The speed and the angle that the velocity makes with the vertical.

Explanation of Solution

Given:

The time is $20.0\text{s}$.

The distance is $3000\text{m}$ above the horizontal.

The distance is $450\text{m}$ in vertical direction.

Formula used:

Write the expression for the relation of initial and final velocity.

  $v_y=v_{0y}+a_y\Delta t$

Here, $v_{0y}$ is the initial velocity and $a_y$ is the acceleration.

Substitute $v_0\sin \theta$ for $v_{0y}$ in the above equation and $-g$ for $a_y$ in the above equation.

  $v_y=\left(v_0\sin \theta \right)-g\Delta t$

Calculation:

Substitute $38.80°$ for ${\theta }_0$ , $9.81\text{m}/{\text{s}}^{\text{2}}$ for $g$ , $20.0\text{s}$ for $\Delta t$ and $192.5\text{m}/\text{s}$ for $v_0$ in equation (4).
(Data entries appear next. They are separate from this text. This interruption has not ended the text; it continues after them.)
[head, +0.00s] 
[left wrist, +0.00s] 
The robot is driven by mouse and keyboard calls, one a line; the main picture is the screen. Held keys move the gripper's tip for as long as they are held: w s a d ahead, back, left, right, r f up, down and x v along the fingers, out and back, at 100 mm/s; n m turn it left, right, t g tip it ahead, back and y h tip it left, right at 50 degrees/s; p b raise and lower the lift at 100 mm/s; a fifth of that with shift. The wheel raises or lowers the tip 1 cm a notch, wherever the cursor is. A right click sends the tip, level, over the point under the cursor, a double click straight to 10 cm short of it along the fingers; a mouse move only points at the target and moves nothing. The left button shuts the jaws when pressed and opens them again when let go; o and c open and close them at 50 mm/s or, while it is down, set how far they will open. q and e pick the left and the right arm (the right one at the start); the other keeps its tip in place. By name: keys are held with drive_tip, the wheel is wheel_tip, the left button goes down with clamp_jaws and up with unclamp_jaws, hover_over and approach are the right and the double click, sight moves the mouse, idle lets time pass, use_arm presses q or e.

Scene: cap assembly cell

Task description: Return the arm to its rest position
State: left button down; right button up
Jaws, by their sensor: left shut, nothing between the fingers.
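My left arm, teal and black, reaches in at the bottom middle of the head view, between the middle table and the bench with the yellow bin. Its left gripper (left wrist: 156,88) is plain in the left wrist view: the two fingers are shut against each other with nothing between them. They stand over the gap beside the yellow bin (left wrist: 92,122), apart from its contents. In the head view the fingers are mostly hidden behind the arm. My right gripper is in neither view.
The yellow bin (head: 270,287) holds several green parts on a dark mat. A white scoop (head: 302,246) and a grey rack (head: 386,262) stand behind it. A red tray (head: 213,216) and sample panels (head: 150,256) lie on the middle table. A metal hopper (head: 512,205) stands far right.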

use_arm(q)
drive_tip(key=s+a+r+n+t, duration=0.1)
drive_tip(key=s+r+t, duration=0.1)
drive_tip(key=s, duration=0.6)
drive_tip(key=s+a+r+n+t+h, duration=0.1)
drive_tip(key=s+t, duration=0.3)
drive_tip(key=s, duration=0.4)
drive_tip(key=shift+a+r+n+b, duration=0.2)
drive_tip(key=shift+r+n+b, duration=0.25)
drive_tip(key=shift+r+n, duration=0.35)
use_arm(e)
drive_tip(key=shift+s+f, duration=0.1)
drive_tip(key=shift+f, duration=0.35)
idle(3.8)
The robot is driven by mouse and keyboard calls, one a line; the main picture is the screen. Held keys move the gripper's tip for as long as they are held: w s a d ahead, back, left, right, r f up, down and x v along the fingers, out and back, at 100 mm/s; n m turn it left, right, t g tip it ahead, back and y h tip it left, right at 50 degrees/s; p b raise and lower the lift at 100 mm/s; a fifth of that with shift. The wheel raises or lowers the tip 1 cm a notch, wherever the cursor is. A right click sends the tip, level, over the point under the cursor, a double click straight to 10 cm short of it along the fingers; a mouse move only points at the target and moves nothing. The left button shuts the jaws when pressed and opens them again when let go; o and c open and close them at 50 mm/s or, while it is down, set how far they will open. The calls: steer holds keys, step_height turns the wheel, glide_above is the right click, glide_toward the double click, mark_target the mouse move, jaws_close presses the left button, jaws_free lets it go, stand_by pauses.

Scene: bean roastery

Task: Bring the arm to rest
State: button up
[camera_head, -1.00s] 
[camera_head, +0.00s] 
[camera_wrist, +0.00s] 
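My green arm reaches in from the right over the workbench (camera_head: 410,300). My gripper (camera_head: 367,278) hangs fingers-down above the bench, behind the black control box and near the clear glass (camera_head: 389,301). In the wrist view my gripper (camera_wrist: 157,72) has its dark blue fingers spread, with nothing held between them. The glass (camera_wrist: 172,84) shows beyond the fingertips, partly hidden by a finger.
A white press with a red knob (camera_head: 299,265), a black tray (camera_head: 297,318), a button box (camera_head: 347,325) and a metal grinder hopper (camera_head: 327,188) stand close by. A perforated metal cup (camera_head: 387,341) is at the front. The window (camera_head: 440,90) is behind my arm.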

  $\begin{array}{l}{v}_y=192.5\text{m}/\text{s}\left(\sin \left(38.80°\right)\right)-\left(9.81\text{m}/{\text{s}}^{\text{2}}\right)20.0\text{s}\\ v_y=-75.60\text{m}/\text{s}\end{array}$

The speed of the projectile at impact is:

Substitute $150\text{m}/\text{s}$ for $v_x$ and $-75.60\text{m}/\text{s}$ for $v_y$ in equation (6).

  $\begin{array}{l}v=\sqrt{{\left(150\text{m}/\text{s}\right)}^2+{\left(-75.60\text{m}/\text{s}\right)}^2}\\ v=168\text{m}/\text{s}\end{array}$

The angle for impact is:

Substitute $150\text{m}/\text{s}$ for $v_x$ and $-75.60\text{m}/\text{s}$ for $v_y$ in equation (7).

  $\begin{array}{l}\theta ={\tan }^{-1}\left(\frac{-75.60\text{m}/\text{s}}{150\text{m}/\text{s}}\right)\\ \theta =-26.75°\end{array}$

Conclusion:

The speed and the angle that velocity makes with the vertical is $168\text{m}/\text{s}$ and $-26.75°$ respectively.